We wish Giro’s Terraduro Mid shoes were around 15 years ago. Back then, most clipless MTB shoes were basically road shoes with some rock-hard plastic lugs glued (or screwed) to the bottom. Shoe designers made them for scrambling up mud, but walking on rock slabs was next to impossible, roots were the slipperiest things around and extended hike-a-bikes were met with swollen feet.
Giro is aiming to put those bad memories out of our heads for good with the perfect Goldilocks formula of an efficient, stiff shoe that has good off-bike traction and comfortable walking performance.
Giro Terraduro Mid features
- Breathable Evofiber microfiber upper
- Empire lace system with cover
- Rubber toe and heel reinforcement
- Asymmetric ankle coverage
- Water sealed cleat opening
- Vibram high-traction lugged outsole
- Flexible forefoot zone for walking
- Molded EVA footbed with medium arch support
- Aegis anti-microbial treatment
Giro Terraduro Mid on and off the bike
The sole stiffness was more than sufficient. Was it up to XC levels like Giro claims? We wouldn’t say so, but it was plenty stout. We never felt the pedals underneath or felt like our feet were giving an awkward hug to the pedals. On the flip side, they’re not insanely rigid like some carbon-soled shoes that feel like you’re standing on a board.
We particularly liked the laces for providing a more exact fit, especially since we found the toe box a bit snug.
Throughout testing the lace cover kept the looks streamlined and, more importantly, kept the laces clean and damage free.
The front and rear rubber bumpers fended off rocks, branches and misplaced footsteps. They do show scuff marks but nothing of worry.
The Vibram soles have decent grip. We were confident enough to jump from boulder to boulder while scrambling up big rocks. The forefoot yields just enough to make walking and hiking a non-issue. But make no mistake: they still feel like bike shoes.
The well-padded tongue actually stayed that way, much to our early, incorrect assumption that it wouldn’t.
The shoes were decently weather-resistant as well. With our wide feet we struggled to fit heavier socks in during winter, but rainy rides as well as cold rides were conquered with dry, happy feet.
Cleat interface issues
About the only struggle was the cleat-to-pedal interface. We’ve gradually been moving our cleats back towards the middle of our feet to recruit more thigh muscles when pedaling.
Being labeled all-mountain shoes, we expected them to work perfectly with the clipless pedals with trail platforms, such as XT Trail and Issi Trail pedals. This wasn’t the case, however. Clicking in took a huge effort and clicking out was often met with a flurry of bad language as our ankle and calf muscles twisted like a juniper tree in a drought.
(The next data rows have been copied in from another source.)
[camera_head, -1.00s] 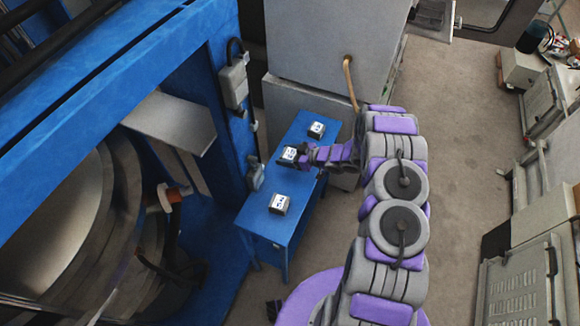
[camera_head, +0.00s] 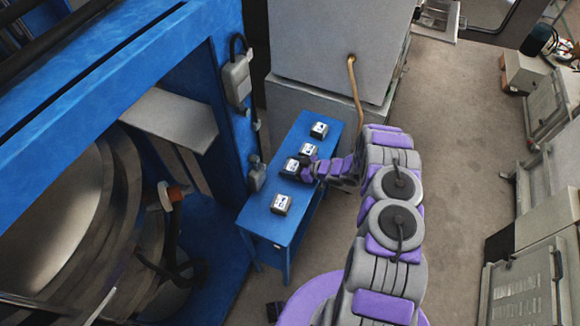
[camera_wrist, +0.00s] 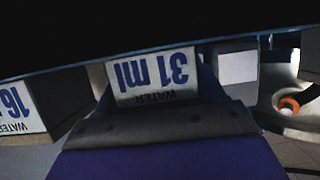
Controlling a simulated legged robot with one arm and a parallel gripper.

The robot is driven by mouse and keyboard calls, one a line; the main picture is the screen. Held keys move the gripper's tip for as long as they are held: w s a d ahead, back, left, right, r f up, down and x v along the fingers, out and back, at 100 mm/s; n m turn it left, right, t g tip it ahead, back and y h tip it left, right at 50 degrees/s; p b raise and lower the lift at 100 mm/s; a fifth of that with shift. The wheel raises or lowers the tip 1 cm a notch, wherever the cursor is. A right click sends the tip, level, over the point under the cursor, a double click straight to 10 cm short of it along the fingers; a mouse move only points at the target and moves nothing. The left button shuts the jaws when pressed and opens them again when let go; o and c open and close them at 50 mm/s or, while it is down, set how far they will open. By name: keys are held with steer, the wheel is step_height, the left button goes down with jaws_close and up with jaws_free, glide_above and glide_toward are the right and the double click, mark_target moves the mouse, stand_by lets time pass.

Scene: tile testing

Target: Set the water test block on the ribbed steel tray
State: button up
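My gripper (camera_head: 300,167) is over the blue table, shut on a small dark block with a white label (camera_head: 291,166). Whether this block touches the tabletop or hangs just above it I cannot tell. In the wrist view a block labelled "WATER 31 ml" (camera_wrist: 152,75) shows upside down in the middle, partly behind the purple and grey finger (camera_wrist: 150,126). A block labelled "WATER 16" (camera_wrist: 18,107) is cut off at the left. A grey metal piece with a ribbed look (camera_head: 438,18) is at the top edge; it may be the ribbed steel tray.
The blue table (camera_head: 258,222) bears more labelled blocks: one at the far end (camera_head: 319,130), one beside my gripper (camera_head: 308,149), one near the front (camera_head: 280,204). A blue machine frame stands left, a grey cabinet (camera_head: 330,50) behind.

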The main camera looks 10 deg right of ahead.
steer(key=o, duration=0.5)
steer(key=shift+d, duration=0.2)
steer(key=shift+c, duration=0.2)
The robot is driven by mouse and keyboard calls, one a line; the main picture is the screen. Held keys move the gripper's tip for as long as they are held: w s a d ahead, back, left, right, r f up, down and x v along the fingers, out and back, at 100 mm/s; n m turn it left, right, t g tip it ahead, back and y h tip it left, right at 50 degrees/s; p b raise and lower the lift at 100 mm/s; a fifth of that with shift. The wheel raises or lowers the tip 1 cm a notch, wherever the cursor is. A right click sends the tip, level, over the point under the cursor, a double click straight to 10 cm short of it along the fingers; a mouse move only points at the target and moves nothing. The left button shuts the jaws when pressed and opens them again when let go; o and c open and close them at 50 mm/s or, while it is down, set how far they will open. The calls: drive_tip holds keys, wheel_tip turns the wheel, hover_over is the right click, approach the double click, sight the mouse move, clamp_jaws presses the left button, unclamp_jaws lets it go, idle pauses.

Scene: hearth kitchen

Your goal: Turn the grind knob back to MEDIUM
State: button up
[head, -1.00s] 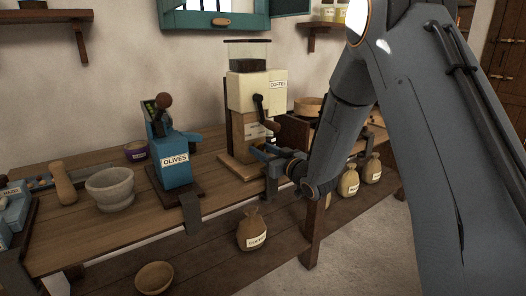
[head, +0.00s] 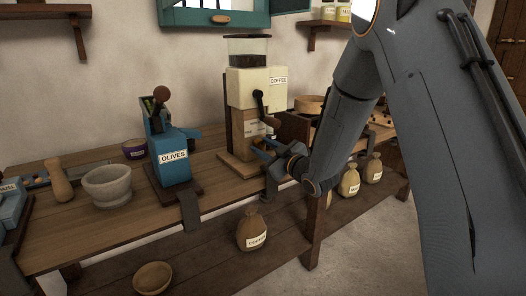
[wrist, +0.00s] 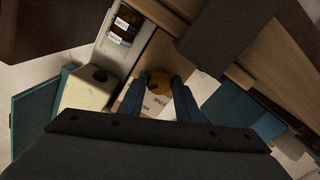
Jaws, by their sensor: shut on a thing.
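The coffee grinder (head: 257,88) stands on the bench, with a cream body marked COFFEE above a wooden lower part. My gripper (wrist: 158,92) is shut on the knob. I cannot tell where the knob points.
A blue OLIVES device (head: 172,158) and a stone mortar (head: 108,186) stand on the bench to the left. A COFFEE sack (head: 252,232) and a wooden bowl (head: 153,277) are on the lower shelf. The crank is close above my gripper.

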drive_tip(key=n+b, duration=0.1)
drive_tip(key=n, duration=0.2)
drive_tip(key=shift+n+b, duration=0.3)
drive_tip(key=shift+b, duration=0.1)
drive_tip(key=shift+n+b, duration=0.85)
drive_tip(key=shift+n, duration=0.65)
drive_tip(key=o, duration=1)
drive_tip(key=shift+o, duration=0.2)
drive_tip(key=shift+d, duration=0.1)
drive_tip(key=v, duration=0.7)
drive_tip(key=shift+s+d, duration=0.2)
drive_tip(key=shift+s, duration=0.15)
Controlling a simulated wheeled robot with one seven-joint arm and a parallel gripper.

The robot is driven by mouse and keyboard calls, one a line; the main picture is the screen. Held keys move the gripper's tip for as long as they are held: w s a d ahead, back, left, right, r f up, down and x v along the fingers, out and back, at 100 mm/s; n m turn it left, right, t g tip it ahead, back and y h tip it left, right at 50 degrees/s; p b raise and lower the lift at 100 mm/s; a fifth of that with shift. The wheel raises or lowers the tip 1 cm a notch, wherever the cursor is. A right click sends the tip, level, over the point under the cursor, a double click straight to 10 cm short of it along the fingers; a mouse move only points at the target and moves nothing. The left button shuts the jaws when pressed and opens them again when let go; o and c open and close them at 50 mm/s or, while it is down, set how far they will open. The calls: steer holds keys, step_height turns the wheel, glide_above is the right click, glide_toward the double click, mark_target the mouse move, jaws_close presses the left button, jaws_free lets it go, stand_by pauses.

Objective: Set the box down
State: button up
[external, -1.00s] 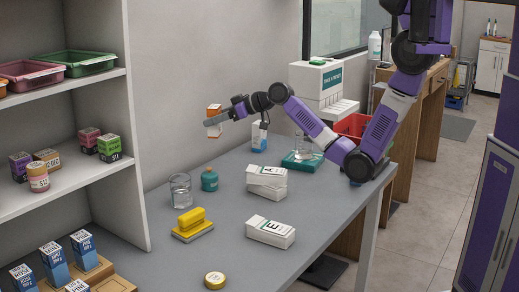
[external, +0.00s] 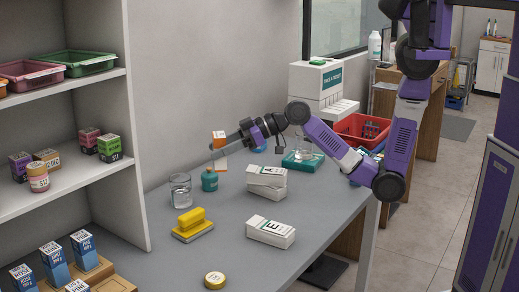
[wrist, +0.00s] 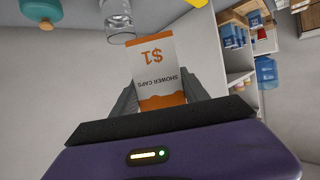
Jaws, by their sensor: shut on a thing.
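The box (wrist: 160,65) is white and orange with "SHOWER CAPS" and "$1" on its face. My gripper (wrist: 160,95) is shut on it, with a finger on each side in the wrist view. In the external view the box (external: 221,164) is upright at the back of the grey counter (external: 330,195), partly covered by my gripper (external: 222,147). It is just behind and right of a teal bottle (external: 209,181). I cannot tell whether its bottom touches the counter.
A glass beaker (external: 180,190) stands left of the teal bottle. A shelf unit (external: 120,170) borders the left.

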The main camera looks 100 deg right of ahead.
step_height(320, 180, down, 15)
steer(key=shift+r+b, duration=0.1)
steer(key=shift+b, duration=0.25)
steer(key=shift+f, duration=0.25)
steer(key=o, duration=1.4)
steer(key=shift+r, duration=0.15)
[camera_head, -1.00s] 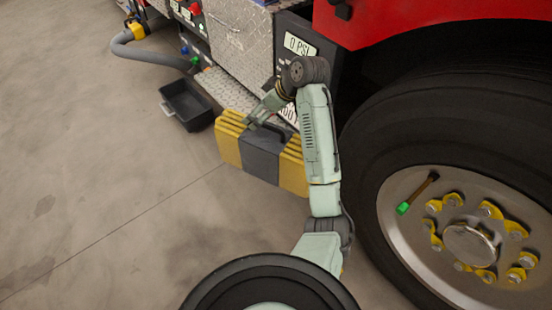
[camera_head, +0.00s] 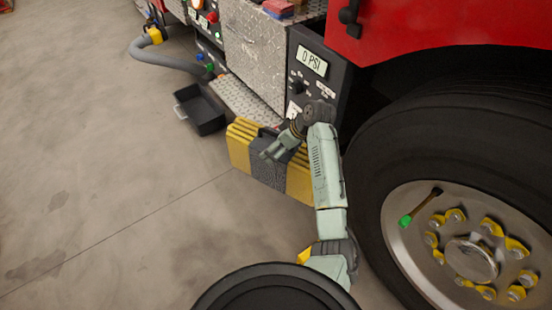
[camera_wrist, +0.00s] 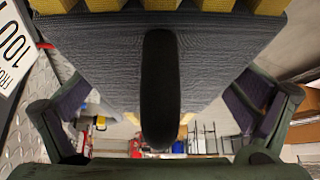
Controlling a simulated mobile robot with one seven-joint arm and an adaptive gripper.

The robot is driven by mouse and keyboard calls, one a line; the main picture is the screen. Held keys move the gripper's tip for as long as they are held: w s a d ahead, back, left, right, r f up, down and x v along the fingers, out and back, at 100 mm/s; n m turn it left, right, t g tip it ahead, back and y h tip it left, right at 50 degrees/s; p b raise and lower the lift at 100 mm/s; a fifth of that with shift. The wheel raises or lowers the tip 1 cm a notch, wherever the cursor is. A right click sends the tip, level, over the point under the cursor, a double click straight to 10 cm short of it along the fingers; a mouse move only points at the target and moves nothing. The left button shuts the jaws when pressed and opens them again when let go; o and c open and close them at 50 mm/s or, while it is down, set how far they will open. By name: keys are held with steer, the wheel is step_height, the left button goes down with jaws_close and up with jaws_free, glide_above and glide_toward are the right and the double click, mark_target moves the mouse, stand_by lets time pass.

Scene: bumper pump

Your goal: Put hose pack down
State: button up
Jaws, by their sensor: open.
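The hose pack (camera_head: 240,148) is a yellow and dark grey block beside the truck's metal step in the head view. My arm hides part of its right half. In the wrist view, its dark grey middle (camera_wrist: 110,55) and black handle (camera_wrist: 159,90) fill the centre, with yellow ridged parts along the top edge. My gripper (camera_head: 270,155) is open at the pack. In the wrist view, my gripper (camera_wrist: 160,115) has its fingers spread wide on both sides of the handle, apart from it. I cannot tell what bears the pack's weight.
A black tray (camera_head: 183,113) lies on the floor to the left of the step (camera_head: 238,102). A grey hose (camera_head: 160,60) runs from the truck behind it. The large tyre (camera_head: 370,170) is close to my arm's right. The floor at left is clear.

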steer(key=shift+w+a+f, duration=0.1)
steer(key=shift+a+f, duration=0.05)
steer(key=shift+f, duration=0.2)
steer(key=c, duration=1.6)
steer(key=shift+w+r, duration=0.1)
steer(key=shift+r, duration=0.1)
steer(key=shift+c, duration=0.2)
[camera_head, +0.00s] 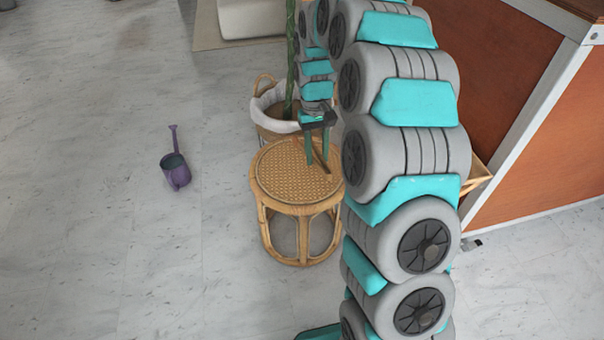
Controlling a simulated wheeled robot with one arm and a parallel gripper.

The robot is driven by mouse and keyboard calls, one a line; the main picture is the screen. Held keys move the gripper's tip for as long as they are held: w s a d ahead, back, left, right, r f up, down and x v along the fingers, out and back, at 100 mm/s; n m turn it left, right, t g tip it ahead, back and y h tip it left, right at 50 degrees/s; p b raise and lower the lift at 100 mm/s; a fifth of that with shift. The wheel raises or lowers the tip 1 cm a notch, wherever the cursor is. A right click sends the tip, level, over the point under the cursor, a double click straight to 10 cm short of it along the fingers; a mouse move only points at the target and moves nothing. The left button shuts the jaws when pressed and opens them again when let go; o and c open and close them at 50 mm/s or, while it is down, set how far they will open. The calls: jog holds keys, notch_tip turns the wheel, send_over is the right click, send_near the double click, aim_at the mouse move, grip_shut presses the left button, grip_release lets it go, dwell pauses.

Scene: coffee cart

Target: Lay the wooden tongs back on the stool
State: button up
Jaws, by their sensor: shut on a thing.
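The stool (280,170) is round, with a woven rattan top and a cane frame, and stands upright on the floor in the middle of the view. The wooden tongs (323,171) show as a thin brown strip at the right part of the stool's top. My gripper (317,161) points down over that part of the stool, its two green fingers shut on the tongs. The tongs are at or just above the woven top; I cannot tell whether they touch it. My arm hides the right edge of the stool.
A basket planter (268,108) with a white liner and a green stem stands right behind the stool. An orange-brown cart panel (545,150) stands at the right. The floor at the left is mostly clear.

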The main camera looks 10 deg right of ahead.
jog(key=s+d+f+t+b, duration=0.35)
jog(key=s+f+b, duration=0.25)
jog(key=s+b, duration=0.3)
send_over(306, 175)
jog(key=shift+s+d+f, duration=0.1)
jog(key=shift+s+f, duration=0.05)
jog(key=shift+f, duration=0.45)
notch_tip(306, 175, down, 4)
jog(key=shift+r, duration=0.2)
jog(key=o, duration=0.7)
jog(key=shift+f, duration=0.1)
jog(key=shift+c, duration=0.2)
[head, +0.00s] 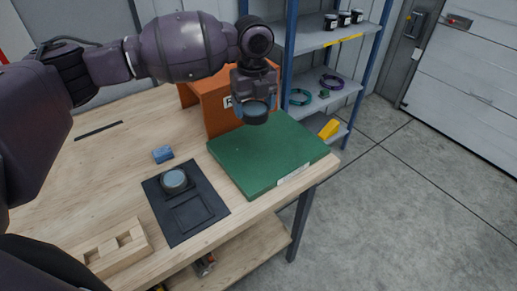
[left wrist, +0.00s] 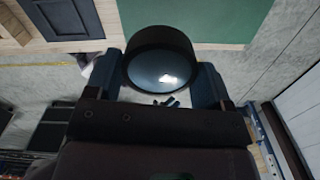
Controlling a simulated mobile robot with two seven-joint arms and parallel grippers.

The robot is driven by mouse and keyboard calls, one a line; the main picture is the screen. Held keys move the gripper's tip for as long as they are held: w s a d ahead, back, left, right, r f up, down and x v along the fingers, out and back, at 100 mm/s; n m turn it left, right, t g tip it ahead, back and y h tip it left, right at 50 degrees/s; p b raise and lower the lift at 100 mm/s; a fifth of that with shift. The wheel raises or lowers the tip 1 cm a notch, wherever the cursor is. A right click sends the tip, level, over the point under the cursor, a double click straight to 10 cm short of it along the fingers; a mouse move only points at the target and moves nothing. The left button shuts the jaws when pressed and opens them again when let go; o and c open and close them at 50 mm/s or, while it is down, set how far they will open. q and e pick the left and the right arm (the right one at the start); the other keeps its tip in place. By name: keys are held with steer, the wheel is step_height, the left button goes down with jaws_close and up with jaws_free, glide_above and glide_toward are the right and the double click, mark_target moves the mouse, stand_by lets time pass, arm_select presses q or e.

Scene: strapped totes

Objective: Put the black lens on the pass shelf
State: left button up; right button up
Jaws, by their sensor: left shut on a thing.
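My left gripper (head: 254,100) is shut on the black lens (head: 256,114), holding it above the green slab (head: 262,150). In the left wrist view the lens (left wrist: 162,66) is a black ring with a shiny dark glass face, between the two fingers. The green slab lies on the table's right end and has a white label on its front edge, too small to read; it may be the pass shelf. It also shows in the left wrist view (left wrist: 205,20). My right gripper is not in view.
An orange box (head: 217,112) with a partly hidden label stands behind the slab. A black tray (head: 199,213) holds another round lens (head: 174,180). A blue block (head: 162,154) and a slotted wooden block (head: 112,251) lie left. A blue-posted rack (head: 315,40) stands behind.

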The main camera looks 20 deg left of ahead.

More times than we care to admit we looked like a first-time clipless pedal user, coming to a stop, wobbling and teetering to and fro, then crashing down to one side, bike and human still firmly attached.
The clicking in and out frustrations were considerably less with standard (no surrounding platform) SPD pedals, but it's worth noting they're not as effortless as most shoes.
To remedy this, we cut away a bit of the rubber surrounding the cleat attachment point. That didn’t really make a difference.
Our next fix was to shim the cleat away from the sole as we saw the shoe tread was likely causing the interference. This made all the difference. Clipping in and out was almost as easy as non-platform pedals.
We should mention that we put the shoes' narrow fit as both a high and a low in our verdict. Whether this suits you or not of course depends on your feet. If your feet err towards the wider side, like ours, definitely loosen the forefoot lacing a lot.
Giro Terraduro Mid bottom line
Giro's Terraduro Mids are efficient enough to step up to almost any XC start line, yet versatile enough to not make you hate taking the wrong route and hiking the majority of the day. They're just as up for winter miles in sloppy, wet conditions as they are for hiking up sandy, rocky scree.
We're more than pleased that shoes like Giro’s Terraduro Mids exist. They're mighty trail shoes, especially if you have narrow to regular width feet. Just be sure to take the time to get the cleat interface set for your particular pedals.